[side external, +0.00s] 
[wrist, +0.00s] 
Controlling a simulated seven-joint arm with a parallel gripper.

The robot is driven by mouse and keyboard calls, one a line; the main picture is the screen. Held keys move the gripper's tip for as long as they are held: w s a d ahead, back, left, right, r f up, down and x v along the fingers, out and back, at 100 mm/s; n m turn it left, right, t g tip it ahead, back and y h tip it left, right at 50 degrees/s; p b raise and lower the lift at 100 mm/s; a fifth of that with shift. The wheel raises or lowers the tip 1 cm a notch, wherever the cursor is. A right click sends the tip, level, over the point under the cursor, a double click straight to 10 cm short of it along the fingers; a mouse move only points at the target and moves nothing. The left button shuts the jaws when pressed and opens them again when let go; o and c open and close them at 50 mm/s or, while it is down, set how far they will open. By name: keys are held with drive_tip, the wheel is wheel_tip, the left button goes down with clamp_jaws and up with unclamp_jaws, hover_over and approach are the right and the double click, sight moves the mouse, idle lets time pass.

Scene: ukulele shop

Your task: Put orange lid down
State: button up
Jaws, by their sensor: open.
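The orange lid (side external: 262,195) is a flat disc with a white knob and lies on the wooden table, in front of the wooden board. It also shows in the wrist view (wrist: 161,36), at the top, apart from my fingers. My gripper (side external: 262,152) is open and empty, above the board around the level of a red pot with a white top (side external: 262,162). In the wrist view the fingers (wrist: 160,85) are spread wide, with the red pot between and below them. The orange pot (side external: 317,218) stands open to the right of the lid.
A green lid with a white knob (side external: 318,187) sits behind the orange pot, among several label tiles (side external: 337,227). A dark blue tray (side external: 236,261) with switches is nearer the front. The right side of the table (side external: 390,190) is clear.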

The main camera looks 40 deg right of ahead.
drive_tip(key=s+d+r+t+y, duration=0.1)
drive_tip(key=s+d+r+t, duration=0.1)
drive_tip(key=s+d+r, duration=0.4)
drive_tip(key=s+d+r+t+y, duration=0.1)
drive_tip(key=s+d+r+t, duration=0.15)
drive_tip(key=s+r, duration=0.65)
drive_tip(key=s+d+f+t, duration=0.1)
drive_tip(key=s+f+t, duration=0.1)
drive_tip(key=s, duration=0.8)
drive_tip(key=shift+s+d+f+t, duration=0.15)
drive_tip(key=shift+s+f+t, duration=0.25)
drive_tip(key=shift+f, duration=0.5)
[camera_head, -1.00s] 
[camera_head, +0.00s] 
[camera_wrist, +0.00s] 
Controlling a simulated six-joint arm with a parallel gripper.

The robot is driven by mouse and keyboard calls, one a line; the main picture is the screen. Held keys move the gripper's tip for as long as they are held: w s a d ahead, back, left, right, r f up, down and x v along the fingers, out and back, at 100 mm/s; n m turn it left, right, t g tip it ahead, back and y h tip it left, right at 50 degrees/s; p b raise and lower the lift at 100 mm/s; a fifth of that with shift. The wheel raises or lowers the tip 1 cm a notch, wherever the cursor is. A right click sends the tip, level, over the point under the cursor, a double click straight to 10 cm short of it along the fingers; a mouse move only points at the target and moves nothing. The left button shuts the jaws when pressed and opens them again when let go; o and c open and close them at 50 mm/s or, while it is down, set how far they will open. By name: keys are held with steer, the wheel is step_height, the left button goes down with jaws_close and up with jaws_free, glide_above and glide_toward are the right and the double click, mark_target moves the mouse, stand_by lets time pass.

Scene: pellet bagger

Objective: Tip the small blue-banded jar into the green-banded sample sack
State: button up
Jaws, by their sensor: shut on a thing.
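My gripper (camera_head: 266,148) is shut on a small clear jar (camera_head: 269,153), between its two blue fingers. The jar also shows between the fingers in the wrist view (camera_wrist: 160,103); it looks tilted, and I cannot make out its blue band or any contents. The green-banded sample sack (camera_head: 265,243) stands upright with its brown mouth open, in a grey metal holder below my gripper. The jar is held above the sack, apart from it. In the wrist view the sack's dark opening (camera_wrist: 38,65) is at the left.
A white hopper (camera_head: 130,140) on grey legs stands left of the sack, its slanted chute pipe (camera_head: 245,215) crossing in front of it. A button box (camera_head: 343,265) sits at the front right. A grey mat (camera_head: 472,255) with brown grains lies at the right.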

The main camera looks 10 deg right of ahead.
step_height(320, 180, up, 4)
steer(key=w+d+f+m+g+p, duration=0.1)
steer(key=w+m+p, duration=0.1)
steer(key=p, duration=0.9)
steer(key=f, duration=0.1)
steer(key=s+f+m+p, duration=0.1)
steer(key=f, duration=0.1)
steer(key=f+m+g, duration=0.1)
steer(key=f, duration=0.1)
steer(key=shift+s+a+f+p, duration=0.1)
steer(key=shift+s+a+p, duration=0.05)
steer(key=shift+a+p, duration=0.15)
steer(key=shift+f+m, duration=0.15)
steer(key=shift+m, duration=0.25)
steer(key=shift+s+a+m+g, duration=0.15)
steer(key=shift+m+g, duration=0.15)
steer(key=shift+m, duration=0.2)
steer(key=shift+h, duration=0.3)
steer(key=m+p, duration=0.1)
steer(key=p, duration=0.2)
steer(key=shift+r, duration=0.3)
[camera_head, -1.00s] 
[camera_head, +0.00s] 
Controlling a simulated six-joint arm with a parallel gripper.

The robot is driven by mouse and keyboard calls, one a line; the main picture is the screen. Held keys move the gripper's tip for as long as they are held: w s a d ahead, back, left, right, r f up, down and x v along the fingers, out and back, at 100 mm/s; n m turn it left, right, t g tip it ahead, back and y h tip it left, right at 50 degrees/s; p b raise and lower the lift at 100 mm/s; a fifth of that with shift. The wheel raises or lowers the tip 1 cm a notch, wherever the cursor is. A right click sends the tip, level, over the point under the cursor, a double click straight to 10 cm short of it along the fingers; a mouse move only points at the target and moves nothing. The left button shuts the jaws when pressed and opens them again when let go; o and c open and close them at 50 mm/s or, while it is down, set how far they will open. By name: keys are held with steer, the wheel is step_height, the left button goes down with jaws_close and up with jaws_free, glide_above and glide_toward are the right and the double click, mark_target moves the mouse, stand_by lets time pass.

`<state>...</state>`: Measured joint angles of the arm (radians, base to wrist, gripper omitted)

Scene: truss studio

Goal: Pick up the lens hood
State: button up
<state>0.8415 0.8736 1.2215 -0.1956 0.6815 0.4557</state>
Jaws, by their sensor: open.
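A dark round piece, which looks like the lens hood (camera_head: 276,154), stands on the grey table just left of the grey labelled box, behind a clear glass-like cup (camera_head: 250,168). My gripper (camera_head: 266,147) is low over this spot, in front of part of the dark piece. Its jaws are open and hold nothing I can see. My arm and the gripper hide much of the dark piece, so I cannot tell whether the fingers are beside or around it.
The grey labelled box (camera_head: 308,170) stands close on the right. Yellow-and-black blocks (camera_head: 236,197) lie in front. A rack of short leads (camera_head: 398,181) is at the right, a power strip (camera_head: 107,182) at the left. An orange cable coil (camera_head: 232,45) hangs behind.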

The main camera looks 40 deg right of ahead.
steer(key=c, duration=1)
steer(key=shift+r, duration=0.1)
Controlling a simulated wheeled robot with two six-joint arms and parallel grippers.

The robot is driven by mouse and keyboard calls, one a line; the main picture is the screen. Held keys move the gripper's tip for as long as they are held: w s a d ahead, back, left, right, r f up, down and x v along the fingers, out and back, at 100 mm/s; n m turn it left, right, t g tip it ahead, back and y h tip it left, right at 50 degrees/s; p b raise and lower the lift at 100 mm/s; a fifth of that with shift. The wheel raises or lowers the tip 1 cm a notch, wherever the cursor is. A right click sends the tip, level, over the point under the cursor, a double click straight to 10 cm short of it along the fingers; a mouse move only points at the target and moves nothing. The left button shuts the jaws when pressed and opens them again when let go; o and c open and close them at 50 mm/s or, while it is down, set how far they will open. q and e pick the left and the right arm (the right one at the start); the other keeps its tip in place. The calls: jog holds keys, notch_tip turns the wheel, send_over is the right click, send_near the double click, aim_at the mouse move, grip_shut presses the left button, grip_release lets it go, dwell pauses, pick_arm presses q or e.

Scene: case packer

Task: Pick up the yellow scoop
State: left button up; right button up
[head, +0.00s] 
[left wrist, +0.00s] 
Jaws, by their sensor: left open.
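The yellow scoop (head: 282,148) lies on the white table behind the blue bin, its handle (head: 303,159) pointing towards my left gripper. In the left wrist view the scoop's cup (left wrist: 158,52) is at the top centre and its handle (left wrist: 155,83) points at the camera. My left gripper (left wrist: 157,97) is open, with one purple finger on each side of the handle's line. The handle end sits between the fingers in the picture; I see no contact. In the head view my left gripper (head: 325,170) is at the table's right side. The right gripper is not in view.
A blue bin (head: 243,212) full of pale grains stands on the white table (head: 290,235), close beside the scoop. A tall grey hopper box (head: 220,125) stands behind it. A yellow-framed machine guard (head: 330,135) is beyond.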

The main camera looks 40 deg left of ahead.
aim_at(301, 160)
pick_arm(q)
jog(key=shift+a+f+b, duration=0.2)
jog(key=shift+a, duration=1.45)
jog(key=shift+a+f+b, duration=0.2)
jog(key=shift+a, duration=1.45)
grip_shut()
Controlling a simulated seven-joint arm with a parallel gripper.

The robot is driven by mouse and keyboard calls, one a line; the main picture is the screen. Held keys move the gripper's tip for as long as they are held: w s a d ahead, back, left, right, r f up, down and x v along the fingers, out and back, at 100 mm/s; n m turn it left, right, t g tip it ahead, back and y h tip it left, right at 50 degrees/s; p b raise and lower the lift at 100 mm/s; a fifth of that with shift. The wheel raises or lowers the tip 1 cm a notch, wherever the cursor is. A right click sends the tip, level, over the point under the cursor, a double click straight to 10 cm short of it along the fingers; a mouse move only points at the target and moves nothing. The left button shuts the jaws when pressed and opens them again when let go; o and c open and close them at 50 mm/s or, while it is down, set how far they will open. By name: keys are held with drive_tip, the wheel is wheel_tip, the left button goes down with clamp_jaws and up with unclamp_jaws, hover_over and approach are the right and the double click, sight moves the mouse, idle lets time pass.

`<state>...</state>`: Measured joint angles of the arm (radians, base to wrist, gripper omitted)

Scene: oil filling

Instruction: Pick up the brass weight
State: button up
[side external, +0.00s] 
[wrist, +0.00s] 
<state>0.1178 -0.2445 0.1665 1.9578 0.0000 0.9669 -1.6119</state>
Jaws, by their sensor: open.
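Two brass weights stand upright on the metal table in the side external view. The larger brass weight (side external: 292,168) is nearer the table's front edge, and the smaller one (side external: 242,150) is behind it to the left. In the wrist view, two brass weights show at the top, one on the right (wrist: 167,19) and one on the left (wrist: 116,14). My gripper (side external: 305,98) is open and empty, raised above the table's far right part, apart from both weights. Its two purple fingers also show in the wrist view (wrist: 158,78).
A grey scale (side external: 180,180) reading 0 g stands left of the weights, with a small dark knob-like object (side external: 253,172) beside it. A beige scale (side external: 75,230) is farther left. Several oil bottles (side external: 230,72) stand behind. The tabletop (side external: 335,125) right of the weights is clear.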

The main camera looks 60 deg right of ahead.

• [Work to complete]
Extract exactly the run of lines beginning at the line with "Task: Pick up the yellow scoop" and ending at the line with "[left wrist, +0.00s]", including both ends and nothing beyond them.

• [Full solution]
Task: Pick up the yellow scoop
State: left button up; right button up
[head, +0.00s] 
[left wrist, +0.00s] 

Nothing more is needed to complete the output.